Remember that the minimum keeper length, if you absolutely must keep a smallmouth instead of releasing it, is 14 inches.
Keep in mind the keeper season is closed May 1 through June 27 for all smallmouth and largemouth bass in the lake.
Bass must be released immediately during the closed season.
Steelhead trout - This fishery should maintain its consistent goodness in the lake's tributary streams, thanks to consistent stocking of some 400,000 hatchery-reared fish a year.
Streams from the Vermilion River on east should provide most of the fishing in fall, winter, and spring, with good offshore trolling opportunities, mostly between Vermilion and Conneaut, for 17-to-29-inch fish in June through August.
White bass - This "bonus" species provides great incidental angling, particularly when a hungry school boils up a school of emerald shiners to the surface.
Much of the catch will be 10-to-14-inch fish from 2005 and 2003. Some 2006 fish from that moderate class will run 8 and 9 inches.

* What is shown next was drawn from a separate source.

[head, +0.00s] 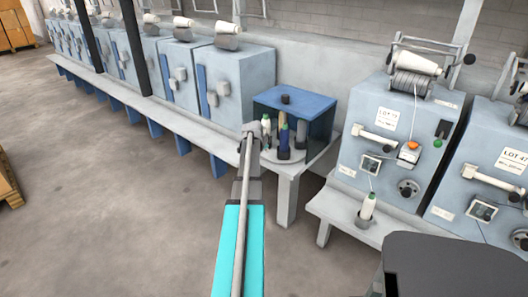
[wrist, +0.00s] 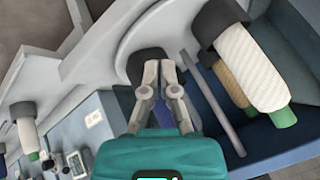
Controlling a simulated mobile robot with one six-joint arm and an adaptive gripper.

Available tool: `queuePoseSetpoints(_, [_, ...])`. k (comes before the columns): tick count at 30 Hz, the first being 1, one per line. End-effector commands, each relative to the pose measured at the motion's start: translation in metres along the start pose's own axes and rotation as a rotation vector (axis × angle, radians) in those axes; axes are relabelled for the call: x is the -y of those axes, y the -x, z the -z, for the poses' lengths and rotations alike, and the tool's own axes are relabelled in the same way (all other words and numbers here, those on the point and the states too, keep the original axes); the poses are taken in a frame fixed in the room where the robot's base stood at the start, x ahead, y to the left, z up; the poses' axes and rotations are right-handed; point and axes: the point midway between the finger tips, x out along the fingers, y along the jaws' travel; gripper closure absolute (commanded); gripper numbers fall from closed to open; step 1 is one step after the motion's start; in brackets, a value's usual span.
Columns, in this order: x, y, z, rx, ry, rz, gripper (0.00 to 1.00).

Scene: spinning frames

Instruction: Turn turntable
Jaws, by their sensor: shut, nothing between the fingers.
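The turntable (head: 270,156) is a pale disc low inside an open blue-topped box. Several upright bobbins stand on it, including a dark blue one (head: 284,138) and a white one with a green tip (head: 266,123). My gripper (head: 251,130) is at the box's left front, close to the bobbins. In the wrist view my gripper (wrist: 158,66) is shut and empty, with its fingertips in front of a dark round base. A white bobbin (wrist: 250,68) and a tan one (wrist: 231,84) are to its right, beside a grey rod. I cannot tell whether the fingers touch anything.
The blue box (head: 297,98) stands on a grey bench (head: 288,176). More blue machines (head: 243,75) line the left.

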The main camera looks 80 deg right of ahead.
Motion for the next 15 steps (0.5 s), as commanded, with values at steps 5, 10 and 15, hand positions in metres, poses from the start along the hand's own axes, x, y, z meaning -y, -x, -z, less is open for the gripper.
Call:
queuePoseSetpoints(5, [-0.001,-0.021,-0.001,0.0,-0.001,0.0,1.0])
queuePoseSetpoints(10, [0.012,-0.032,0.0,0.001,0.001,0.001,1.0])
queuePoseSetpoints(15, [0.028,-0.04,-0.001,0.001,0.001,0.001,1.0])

On bad-weather days when you cannot get onto the open lake, or just for something different, Knight reminds anglers that bays, harbors, and marinas provide excellent opportunities for panfish such as crappie and bluegill, plus largemouth bass and, in weedy areas in spring, northern pike and muskellunge.
A host of other information is available on the state Web site, www.wildohio.com, and at www.thenaturalresource.com.
In related news, massive runoff from snowmelt is keeping the Maumee and Sandusky rivers high and dirty, delaying most initial attempts to fish for spring run walleye.
The late-ending winter already has set back activities about two to three weeks from normal.
Gary Lowry at Maumee Tackle said the river Friday was six to seven feet above normal summer, and rising. Water temperature was 40 degrees, which is close to trigger-level for walleye to run, but access is problematic because of the high water. Lowry's reports are available on-line at www.maumeetackle.net.
Eric Kraus at The Natural Resource - Ohio's Maumee-based, all-outdoors Web site - said that a few early, smaller males, or jacks, have been taken in the Side Cut Metropark/Blue Grass Island area and a few females already have been caught in deeper water off Orleans Park on the Perrysburg side - this all before the big runoff began to boost water levels to unfishable levels.
Kraus said the big flooding episode in early February, along with several lesser events, have greatly changed the configuration of gravel bars and beds on the bottom of popular fishing stretches.
So be advised and be careful when wading time comes, and expect to spend some time relearning the restructured fish runs.
Kraus' Web site, www.thenaturalresource.com, has a dandy aerial map of prime Maumee River fishing zones, along with tons of other valuable fishing and outdoors information. Click on "Maumee River Run" under New Features.
Last but not least, Chris Martin at River Lures in Grand Rapids, just done cleaning and opening his riverside shop from the winter flooding, reports that northern pike are upstream, spawning. So the minnow-and-bobber season should be in as soon as the river is down.